Education is so valuable. I love to see how it is appreciated. You're doing such a great job giving us a window to the truth. Perhaps the future schools there will be more user friendly and afford the kids more of their needs to strive.

Merry Christmas J.L!

Take care.

Pienovski said...

Came over through Simplicity. I am stunned and my heart is breaking... 6 million children. So little things make them happy...

Your photos are amazing!

Real Live Lesbian said...

How wonderful. Thanks for sharing that with us. It's my first time here via Vodka Mom...but I'll certainly be back.
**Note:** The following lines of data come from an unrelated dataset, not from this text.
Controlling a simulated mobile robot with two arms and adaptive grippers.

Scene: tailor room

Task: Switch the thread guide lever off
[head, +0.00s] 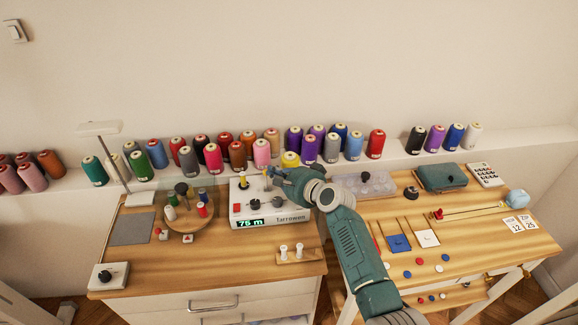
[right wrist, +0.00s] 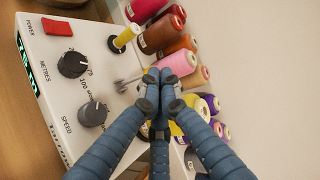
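The white winding machine (head: 255,212) stands on the left wooden table, with "75 m" on its display and a yellow spool (head: 243,181) on top. In the right wrist view its panel (right wrist: 60,85) shows a red power switch, two dark knobs and the yellow spool (right wrist: 126,37). A thin grey lever (right wrist: 127,82) rises from the panel beside the spool, its end reaching to my fingertips. My right gripper (head: 270,174) is over the machine's back right part; in the right wrist view its fingers (right wrist: 158,76) are closed together. Whether they touch the lever is unclear. My left gripper is out of view.
Several thread cones (head: 213,157) line the ledge behind the machine. A round wooden stand with small spools (head: 188,213) is left of it, and a small rack with two white spools (head: 291,250) is in front. The right table (head: 470,240) holds a teal case (head: 441,177).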

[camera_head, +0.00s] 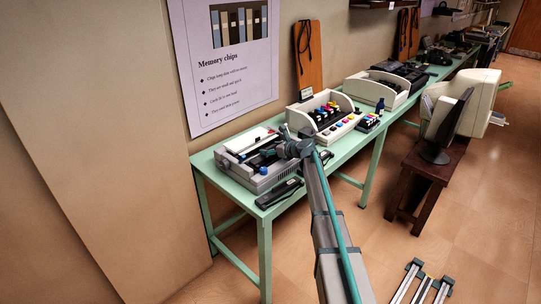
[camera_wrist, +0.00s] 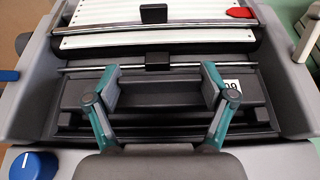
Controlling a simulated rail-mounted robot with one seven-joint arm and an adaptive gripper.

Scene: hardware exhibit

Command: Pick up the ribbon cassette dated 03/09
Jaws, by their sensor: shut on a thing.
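A black ribbon cassette (camera_wrist: 160,94) lies level inside the open grey dot-matrix printer (camera_head: 240,175), across its carriage bay. A white label (camera_wrist: 232,86) near its right end shows "09"; the rest of the label is hidden by my right finger. My gripper (camera_wrist: 160,84) has its two teal fingers closed on the cassette, one toward each end. In the head view my gripper (camera_head: 270,155) reaches into the printer from the right, and the cassette is hard to make out there.
The printer's blue knob (camera_wrist: 33,166) is close at the lower left, and a metal rod (camera_wrist: 180,66) crosses behind the cassette. Another long black item (camera_head: 280,193) lies on the green table (camera_head: 345,150) in front of the printer. A white tray of ink bottles (camera_head: 350,122) stands to the right.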

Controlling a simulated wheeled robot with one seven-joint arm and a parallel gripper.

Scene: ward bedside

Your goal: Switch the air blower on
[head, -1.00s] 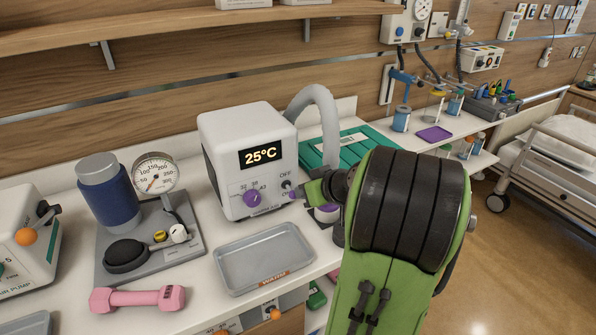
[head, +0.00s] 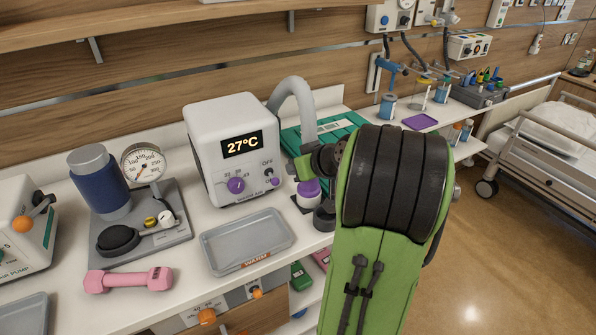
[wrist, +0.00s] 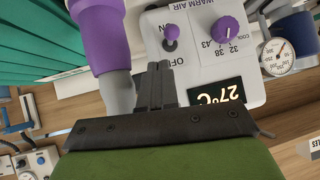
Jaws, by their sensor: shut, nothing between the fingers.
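The air blower (head: 215,170) is a white box with a grey hose, standing on the counter. Its lit display (head: 242,145) reads 27°C. Its front has a purple dial (head: 236,185) and a toggle switch with a purple tip (head: 275,182). In the wrist view, which is upside down, the toggle tip (wrist: 171,32) leans to the ON side. My gripper (head: 294,170) is just right of the switch, partly hidden by my arm. In the wrist view my gripper (wrist: 155,75) is shut and empty, its tips apart from the toggle.
A metal tray marked WARM (head: 215,257) lies in front of the blower. A pressure gauge device (head: 145,162) and a pink dumbbell (head: 128,280) are at the left. A teal folded item (head: 330,126) lies behind.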

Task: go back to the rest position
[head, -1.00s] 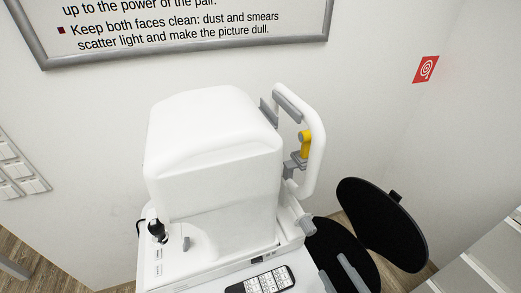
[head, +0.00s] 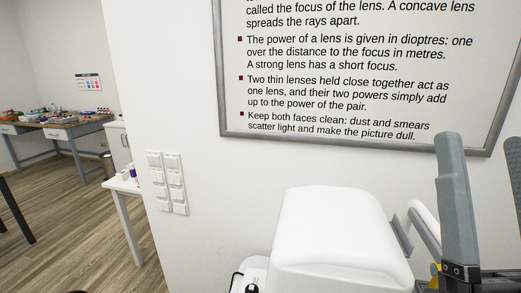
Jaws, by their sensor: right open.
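My right gripper (head: 482,145) stands at the lower right of the head view, its fingers pointing up. Its two grey fingers are wide apart with nothing between them. The right finger is cut off by the picture's edge. The white eye test machine (head: 332,232) is left of the gripper, at the bottom of the view. Its white head-rest frame (head: 424,225) is partly hidden behind the gripper's left finger. My left gripper is not in view.
A wall poster (head: 340,75) hangs behind the machine, with wall switches (head: 167,183) to its left. A white table (head: 126,188) stands beyond the wall's left edge. A workbench (head: 50,130) with many small things is farther back. The wooden floor (head: 80,230) at left is mostly clear.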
Great blog!

Ello said...

Happy holidays and have a wonderful new year!

Peace,

E

J. L. Krueger said...

Sunny,
Yep, our charitable works are not newsworthy, so you rarely hear about it. The media likes ugly.

momcat,
It is amazing. It takes little to make a big difference.

Vodka Mom,
We always wish we could do more. Thanks for sending me more visitors.

Ello,
It will take about a generation, maybe a little longer. This country has been in a perpetual state of war for about 30 years.

Charles,
Yeah I'm not at all averse to "eye-for-eye" retribution. It sends an unambiguous message about what is not to be tolerated.

Joanie,
We LOVE those MEDIVAC guys. The Afghans appreciate them too. They often fly in conditions no other pilot will risk.

Joanie DaGoddess,
Thanks and come back again.

Barbara,
Most of our guys recognize the importance of these little trips. We are shaping the next generation of Afghans.

Simplicity,
It's hard to appreciate what we have when it comes easy. Kids in the West grow up thinking that nice things are a "right."

Muse!
Merry Christmas to you too! Been missing your posts!

Pienovski,
Thanks for comming by and please do again. I'll be here for at least another seven months, probably ten, so I'll have lots more to show everyone.

Real Live,
Thanks, I love to show the "other side" of Afghanistan that most never see or hear about.

Ello!
Ditto to you too! I'm sure those three munchkins of yours will keep you busy!

Deb said...

Hi, I'm visiting from Wentworth Miller but will be back often. It is great to see good news from that region - good to see the positive. We take a lot for granted, indeed.